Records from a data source
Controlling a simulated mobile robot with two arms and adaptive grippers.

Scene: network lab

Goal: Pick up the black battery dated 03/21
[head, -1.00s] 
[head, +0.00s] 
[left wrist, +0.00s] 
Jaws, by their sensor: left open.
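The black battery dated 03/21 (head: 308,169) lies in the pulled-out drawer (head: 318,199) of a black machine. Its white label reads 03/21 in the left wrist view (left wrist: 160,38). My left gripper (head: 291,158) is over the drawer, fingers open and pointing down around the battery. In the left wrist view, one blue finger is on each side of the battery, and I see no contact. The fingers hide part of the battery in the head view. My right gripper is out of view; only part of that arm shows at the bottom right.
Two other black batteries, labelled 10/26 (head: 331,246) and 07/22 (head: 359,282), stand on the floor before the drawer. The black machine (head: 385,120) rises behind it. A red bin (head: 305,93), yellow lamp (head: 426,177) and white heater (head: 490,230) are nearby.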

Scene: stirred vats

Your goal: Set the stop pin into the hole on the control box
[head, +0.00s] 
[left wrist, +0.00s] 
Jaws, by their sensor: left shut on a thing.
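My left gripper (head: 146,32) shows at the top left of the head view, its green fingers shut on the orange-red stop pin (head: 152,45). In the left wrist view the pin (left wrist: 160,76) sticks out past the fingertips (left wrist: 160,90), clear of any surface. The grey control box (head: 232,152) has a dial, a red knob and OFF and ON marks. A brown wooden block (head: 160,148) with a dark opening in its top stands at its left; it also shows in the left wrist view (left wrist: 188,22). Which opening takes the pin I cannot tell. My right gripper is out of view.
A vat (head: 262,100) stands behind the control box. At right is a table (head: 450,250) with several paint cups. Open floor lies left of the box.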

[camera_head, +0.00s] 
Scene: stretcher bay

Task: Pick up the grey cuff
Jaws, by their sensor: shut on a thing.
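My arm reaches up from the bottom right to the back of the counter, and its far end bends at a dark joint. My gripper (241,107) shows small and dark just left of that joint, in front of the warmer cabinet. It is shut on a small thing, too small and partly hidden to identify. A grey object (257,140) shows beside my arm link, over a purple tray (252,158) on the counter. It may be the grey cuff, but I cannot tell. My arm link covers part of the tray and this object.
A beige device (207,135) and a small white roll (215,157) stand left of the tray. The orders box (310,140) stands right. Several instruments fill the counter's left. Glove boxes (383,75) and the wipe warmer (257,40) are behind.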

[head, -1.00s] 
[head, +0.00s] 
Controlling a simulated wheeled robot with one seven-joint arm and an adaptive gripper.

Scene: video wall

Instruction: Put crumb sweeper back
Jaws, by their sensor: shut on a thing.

• [REQUIREMENT] Transcribe all of the entries without altering anything.

• [EXERCISE ANSWER]
Controlling a simulated mobile robot with two arms and adaptive grippers.

Scene: network lab

Goal: Pick up the black battery dated 03/21
[head, -1.00s] 
[head, +0.00s] 
[left wrist, +0.00s] 
Jaws, by their sensor: left open.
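The black battery dated 03/21 (head: 308,169) lies in the pulled-out drawer (head: 318,199) of a black machine. Its white label reads 03/21 in the left wrist view (left wrist: 160,38). My left gripper (head: 291,158) is over the drawer, fingers open and pointing down around the battery. In the left wrist view, one blue finger is on each side of the battery, and I see no contact. The fingers hide part of the battery in the head view. My right gripper is out of view; only part of that arm shows at the bottom right.
Two other black batteries, labelled 10/26 (head: 331,246) and 07/22 (head: 359,282), stand on the floor before the drawer. The black machine (head: 385,120) rises behind it. A red bin (head: 305,93), yellow lamp (head: 426,177) and white heater (head: 490,230) are nearby.

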Scene: stirred vats

Your goal: Set the stop pin into the hole on the control box
[head, +0.00s] 
[left wrist, +0.00s] 
Jaws, by their sensor: left shut on a thing.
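My left gripper (head: 146,32) shows at the top left of the head view, its green fingers shut on the orange-red stop pin (head: 152,45). In the left wrist view the pin (left wrist: 160,76) sticks out past the fingertips (left wrist: 160,90), clear of any surface. The grey control box (head: 232,152) has a dial, a red knob and OFF and ON marks. A brown wooden block (head: 160,148) with a dark opening in its top stands at its left; it also shows in the left wrist view (left wrist: 188,22). Which opening takes the pin I cannot tell. My right gripper is out of view.
A vat (head: 262,100) stands behind the control box. At right is a table (head: 450,250) with several paint cups. Open floor lies left of the box.

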[camera_head, +0.00s] 
Scene: stretcher bay

Task: Pick up the grey cuff
Jaws, by their sensor: shut on a thing.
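My arm reaches up from the bottom right to the back of the counter, and its far end bends at a dark joint. My gripper (241,107) shows small and dark just left of that joint, in front of the warmer cabinet. It is shut on a small thing, too small and partly hidden to identify. A grey object (257,140) shows beside my arm link, over a purple tray (252,158) on the counter. It may be the grey cuff, but I cannot tell. My arm link covers part of the tray and this object.
A beige device (207,135) and a small white roll (215,157) stand left of the tray. The orders box (310,140) stands right. Several instruments fill the counter's left. Glove boxes (383,75) and the wipe warmer (257,40) are behind.

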[head, -1.00s] 
[head, +0.00s] 
Controlling a simulated wheeled robot with one seven-joint arm and an adaptive gripper.

Scene: video wall

Instruction: Put crumb sweeper back
Jaws, by their sensor: shut on a thing.

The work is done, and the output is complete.